Rosanne: I feel there was a big chance the paper would go without the fix. We knew we would find the problem, but we didn’t know we would find the fix. Revealing a problem itself seems like a worthwhile scientific investigation, but it wouldn’t be as good of a paper to the community. Is having that kind of good paper related to having the luck to find something that also has a fix?

Jason: I think most times when you really understand a problem, a fix can often be obvious. I think the hard problem ends up being understanding the problem.

Joel: And how do you look at it differently now?

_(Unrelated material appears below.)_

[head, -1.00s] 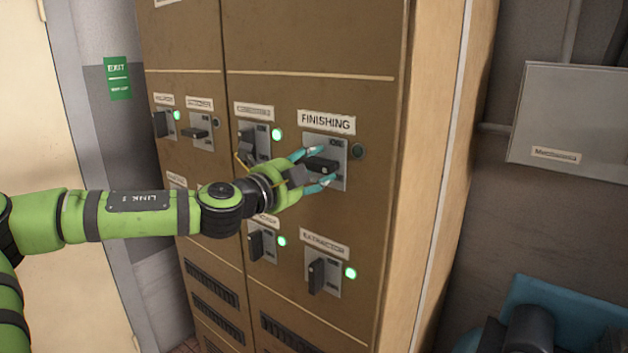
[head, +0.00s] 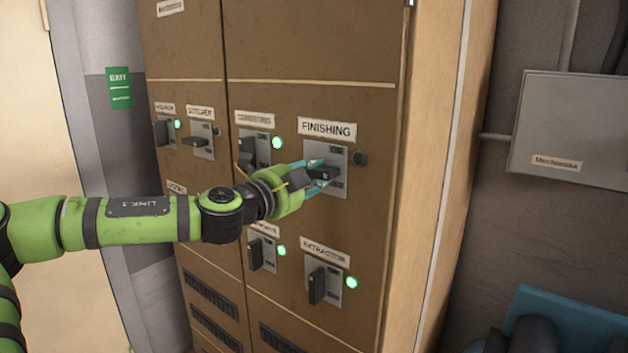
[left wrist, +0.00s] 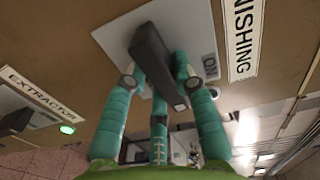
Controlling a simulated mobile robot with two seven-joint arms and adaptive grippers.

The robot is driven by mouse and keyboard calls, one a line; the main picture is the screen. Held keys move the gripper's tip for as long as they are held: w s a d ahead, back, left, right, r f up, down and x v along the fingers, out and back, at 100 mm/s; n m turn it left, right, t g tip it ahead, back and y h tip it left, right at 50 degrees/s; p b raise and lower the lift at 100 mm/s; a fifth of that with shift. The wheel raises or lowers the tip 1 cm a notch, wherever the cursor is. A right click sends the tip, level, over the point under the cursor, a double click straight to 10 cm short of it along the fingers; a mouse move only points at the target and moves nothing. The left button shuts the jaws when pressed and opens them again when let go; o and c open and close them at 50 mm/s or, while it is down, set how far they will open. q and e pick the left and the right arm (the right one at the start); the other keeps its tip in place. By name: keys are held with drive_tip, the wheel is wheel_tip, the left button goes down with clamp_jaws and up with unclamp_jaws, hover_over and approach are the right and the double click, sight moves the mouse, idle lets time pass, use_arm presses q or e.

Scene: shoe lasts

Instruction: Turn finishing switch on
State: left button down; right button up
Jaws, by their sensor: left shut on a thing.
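The finishing switch (head: 323,173) is a dark handle on a grey plate below the FINISHING label (head: 327,129), on the brown cabinet. Its handle lies roughly horizontal in the head view, and the lamp (head: 359,158) beside it is dark. My left gripper (head: 322,174) is shut on the handle, with its teal fingers on either side. In the left wrist view the handle (left wrist: 155,62) stands between the fingers, and the plate's ON mark (left wrist: 210,67) shows at the right. My right gripper is out of view.
Other switches surround it: the extractor switch (head: 318,285) below with a lit green lamp (head: 351,283), and the stitcher switch (head: 200,142) at the left. A grey wall box (head: 570,125) hangs at the right. A blue object (head: 575,315) is at the lower right.

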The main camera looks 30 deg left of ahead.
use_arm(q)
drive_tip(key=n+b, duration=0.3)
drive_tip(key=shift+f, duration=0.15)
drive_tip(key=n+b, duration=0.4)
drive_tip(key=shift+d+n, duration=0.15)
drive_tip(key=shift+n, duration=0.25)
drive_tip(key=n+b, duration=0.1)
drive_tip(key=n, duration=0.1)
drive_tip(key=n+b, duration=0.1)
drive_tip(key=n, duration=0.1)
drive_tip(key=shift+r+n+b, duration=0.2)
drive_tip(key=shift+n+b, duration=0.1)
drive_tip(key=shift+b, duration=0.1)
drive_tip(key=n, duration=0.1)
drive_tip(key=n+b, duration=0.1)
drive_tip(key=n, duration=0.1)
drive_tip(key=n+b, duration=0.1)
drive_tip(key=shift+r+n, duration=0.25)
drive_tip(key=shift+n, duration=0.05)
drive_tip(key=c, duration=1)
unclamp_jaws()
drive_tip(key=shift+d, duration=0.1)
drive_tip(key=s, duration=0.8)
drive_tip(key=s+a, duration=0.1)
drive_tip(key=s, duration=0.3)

Jason: I’d say the science is just as it was, I don’t see it differently now. The process was interesting. The process worked because we were as fast as we were. If we took our process and slowed it down by a factor of two, by the deadline we would have had nothing at all, and we would have killed the project, because at that point it was just GANs that don’t work, right, which aren’t that interesting. The way the team came together, too, was important, so the fact that the four of us (with Eric) were pretty committed early on, and worked on it for quite a while, put in enough time to see it through. Then we added people on at the end to hammer the point home, we showed that it does generalize quite a bit.

Rosanne: I think that’s because we had experience working together – a year before we worked together on another project, code-named LUprop, which sadly didn’t make it to NeurIPS. But we had gone through the research process together, especially a multitude of difficulties together, and so we had the faith that this time we can make something, or even if not we’d have fun. Because like most research, there are lots of moments we could have given up, when things just were not working. So trust-worthy work companions makes a big difference.

Jason: You trust enough, you’re fast enough, you’re good enough, you like each other enough. That way, when you hit a bit of a wall, you can turn, and roll with that. There were several turns that could have killed the project without a team that was as well-equipped.